The questions have become more complex, but also more challenging. A very central one is what actually defines feminist research and feminist political action in the case of blurring gender divisions. We wanted to get rid of the gender system - but did we want gender to go with it? But what is gender, apart from the gender system? The phase we are now in are charcterized by a greater degree of theoretical self-reflection - but so far that has not prevented us from continuing our empirical research into the lives of women and men and into the institutions that frame their lives.

References

Bergman, Solveig. 1993. ‘Nordic cooperation in women's studies’ In Solveig Bergman (ed): Women's studies and Research on Women in the Nordic Countries’. Turku.
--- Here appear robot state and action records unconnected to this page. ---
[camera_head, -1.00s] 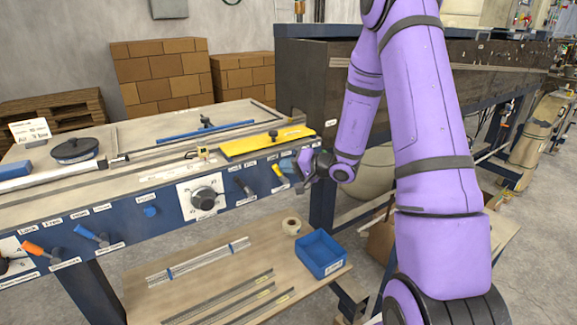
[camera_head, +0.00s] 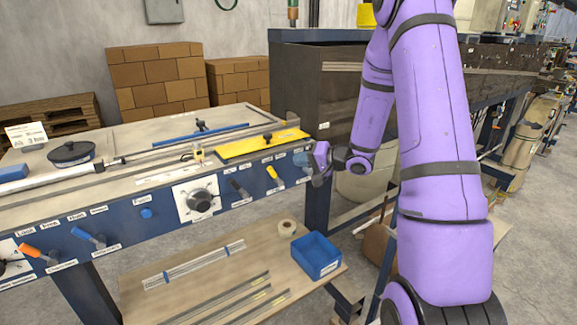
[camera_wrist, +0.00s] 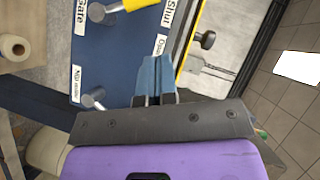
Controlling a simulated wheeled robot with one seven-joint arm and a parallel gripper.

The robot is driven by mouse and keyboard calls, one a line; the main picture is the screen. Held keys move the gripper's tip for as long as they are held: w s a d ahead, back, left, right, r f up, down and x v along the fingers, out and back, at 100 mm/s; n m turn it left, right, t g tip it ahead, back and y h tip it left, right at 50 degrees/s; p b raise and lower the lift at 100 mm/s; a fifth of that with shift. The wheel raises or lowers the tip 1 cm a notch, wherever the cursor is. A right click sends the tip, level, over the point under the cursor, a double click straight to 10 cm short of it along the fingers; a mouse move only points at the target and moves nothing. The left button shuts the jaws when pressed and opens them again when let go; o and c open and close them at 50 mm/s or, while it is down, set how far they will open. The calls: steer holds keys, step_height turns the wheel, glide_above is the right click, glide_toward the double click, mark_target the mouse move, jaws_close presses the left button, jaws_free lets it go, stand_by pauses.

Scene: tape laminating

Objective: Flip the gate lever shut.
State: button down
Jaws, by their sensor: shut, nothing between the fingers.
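The gate lever has a yellow handle (camera_head: 272,172) on the blue front panel. It tilts up and to the left in the head view. In the wrist view the lever (camera_wrist: 130,4) is at the top edge, beside the "Gate" label (camera_wrist: 80,18). Its handle points toward the "Shut" label (camera_wrist: 168,14) rather than the "Open" label (camera_wrist: 160,45); its tip is cut off. My gripper (camera_head: 302,159) is just right of the lever, apart from it. Its blue fingertips (camera_wrist: 155,72) are together and empty.
A black lever (camera_head: 238,187) and a round dial (camera_head: 200,201) lie left of the gate lever. A yellow plate (camera_head: 262,143) lies on the bench above. A blue bin (camera_head: 317,256) sits on the lower shelf.

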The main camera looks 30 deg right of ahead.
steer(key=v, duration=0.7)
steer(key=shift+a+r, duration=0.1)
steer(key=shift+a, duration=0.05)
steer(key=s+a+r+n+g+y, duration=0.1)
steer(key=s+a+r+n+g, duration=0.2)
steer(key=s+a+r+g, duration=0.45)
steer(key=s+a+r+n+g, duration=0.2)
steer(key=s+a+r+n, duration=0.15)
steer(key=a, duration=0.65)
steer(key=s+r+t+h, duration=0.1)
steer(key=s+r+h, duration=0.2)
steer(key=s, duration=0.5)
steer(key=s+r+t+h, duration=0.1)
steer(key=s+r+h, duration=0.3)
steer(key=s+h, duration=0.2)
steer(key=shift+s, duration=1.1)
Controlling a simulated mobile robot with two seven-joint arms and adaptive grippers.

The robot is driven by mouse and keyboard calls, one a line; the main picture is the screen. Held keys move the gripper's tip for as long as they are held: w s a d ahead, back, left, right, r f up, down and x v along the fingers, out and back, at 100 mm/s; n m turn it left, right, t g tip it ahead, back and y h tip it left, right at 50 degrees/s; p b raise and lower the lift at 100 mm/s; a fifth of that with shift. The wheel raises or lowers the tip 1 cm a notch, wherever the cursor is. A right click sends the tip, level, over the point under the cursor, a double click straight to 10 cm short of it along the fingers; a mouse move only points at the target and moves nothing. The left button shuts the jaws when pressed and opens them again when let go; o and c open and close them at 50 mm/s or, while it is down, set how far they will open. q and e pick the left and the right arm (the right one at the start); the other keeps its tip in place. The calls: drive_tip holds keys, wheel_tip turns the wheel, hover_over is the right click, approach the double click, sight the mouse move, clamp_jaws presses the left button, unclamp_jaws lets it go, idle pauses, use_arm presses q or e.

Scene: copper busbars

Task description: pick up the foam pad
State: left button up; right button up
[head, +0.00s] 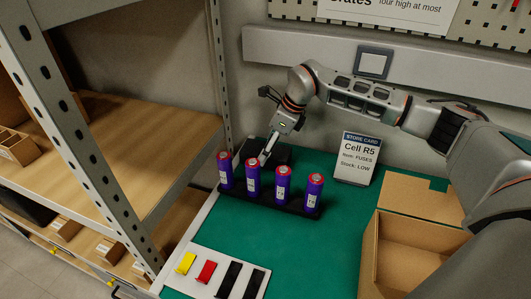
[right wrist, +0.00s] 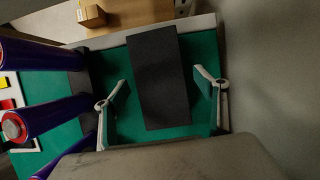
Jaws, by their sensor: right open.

Leira, Arnlaug. 1992. ‘Hankjønn, hunkjønn, intetkjønn -? Forståelser av kjønn i norsk kvinnesosiologi’. In: Arnhild Taksdal og Karin Widerberg (red): Forståelser av kjønn i samfunnsviteskapenes fag og kvinneforskning. Oslo: ad Notam, Gyldendal.

Rosaldo, Renato.1989. Culture and Truth. Boston: Beacon Press

Rosenbeck, Bente. 199x. ‘Nordic women's and gender research’. In: Nordic feminist thought. In press.

Skrede, Kari. 1996. ‘Levekår i tre kvinnegenerasjoner’. In: Kjønn, generasjon, identitet. Arbeidsnotat 8/96, Senter for kvinneforskning, Universitetet i Oslo.

Widerberg, Karin. 1986. ‘Finnes det en nordisk modell i kvinneforskningen? Om velferdsstatens krise som kvinneforskningens legitimering’. In: Den samfunnsvitenskapelige kvinneforskningen mot år 2000: Utfordringer og visjoner. Arbeidsnotat 5/86. Oslo: NAVF.